All of which makes me think that it’s probably a good thing David Gilmour isn’t teaching Virginia Woolf. I’m a bit sorry he’s teaching Chekhov, and Tolstoy, and Fitzgerald. I don’t really care about Philip Roth or Henry Miller: he can do with them what he likes. And I’m sure there must be other white, middle-aged, male authors who would benefit from having the kind of pseudo-biographical rubbish draped all over them that Gilmour heaps on poor Chekhov, who apparently was “the coolest guy in literature.” (Christopher Marlowe just called to complain. What makes Chekhov so cool? Whom did Chekhov ever kill? Did Chekhov ever catch a knife in the eye? Or get done for coining? Fuck that milquetoast Chekhov!) Chekhov, Gilmour informs us, also laughed loudly. And he made everyone around him a better person. Man, that Chekhov. What a guy. What a guy-guy. Oh yeah, and a writer, too.
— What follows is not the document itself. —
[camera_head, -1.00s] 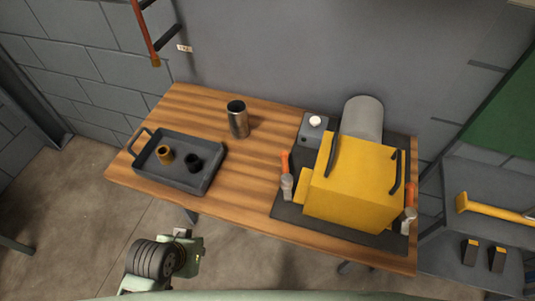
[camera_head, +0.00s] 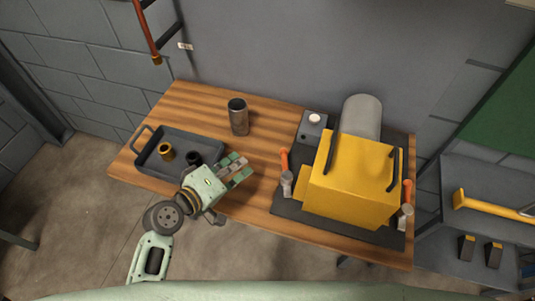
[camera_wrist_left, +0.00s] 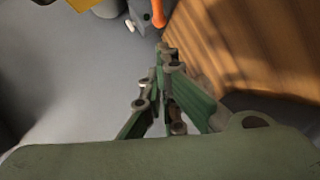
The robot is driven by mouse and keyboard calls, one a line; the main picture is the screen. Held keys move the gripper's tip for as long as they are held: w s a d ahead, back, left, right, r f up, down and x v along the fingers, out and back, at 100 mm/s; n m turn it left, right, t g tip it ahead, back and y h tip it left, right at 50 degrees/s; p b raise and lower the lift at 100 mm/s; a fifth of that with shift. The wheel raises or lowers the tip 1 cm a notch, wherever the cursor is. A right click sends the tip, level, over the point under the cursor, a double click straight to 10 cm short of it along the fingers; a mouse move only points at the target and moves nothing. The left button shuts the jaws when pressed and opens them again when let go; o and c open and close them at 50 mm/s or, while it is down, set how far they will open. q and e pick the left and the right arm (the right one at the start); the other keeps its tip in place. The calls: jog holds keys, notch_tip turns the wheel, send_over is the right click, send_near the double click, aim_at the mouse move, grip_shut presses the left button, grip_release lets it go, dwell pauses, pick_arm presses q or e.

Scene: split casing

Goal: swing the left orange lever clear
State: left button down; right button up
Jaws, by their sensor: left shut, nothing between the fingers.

Obviously, that’s all a curdled mess of intellectual mediocrity. And really not worth bothering with. What is more troubling to me than the initial interview, though, is Gilmour’s follow-up conversation with the Globe and Mail newspaper, in which he explains what he really meant to say:

People are calling you a sexist for refusing to teach books by women. Were your statements in Hazlitt misrepresented in any way? They were totally, totally misinterpreted. I said, look, I’m a middle-aged writer and I am interested in middle-aged writers. I’m very keen on people’s lives who resemble mine because I understand those lives and I can feel passionately about them – and I teach best when I teach subjects that I’m passionate about.

So in order to teach, you have to relate?

I believe that if you want to teach the way I want to teach, you have to be able to feel this stuff in your bones. Other teachers don’t, but I don’t think other teachers necessarily teach with the same degree of commitment and passion that I do – I don’t know.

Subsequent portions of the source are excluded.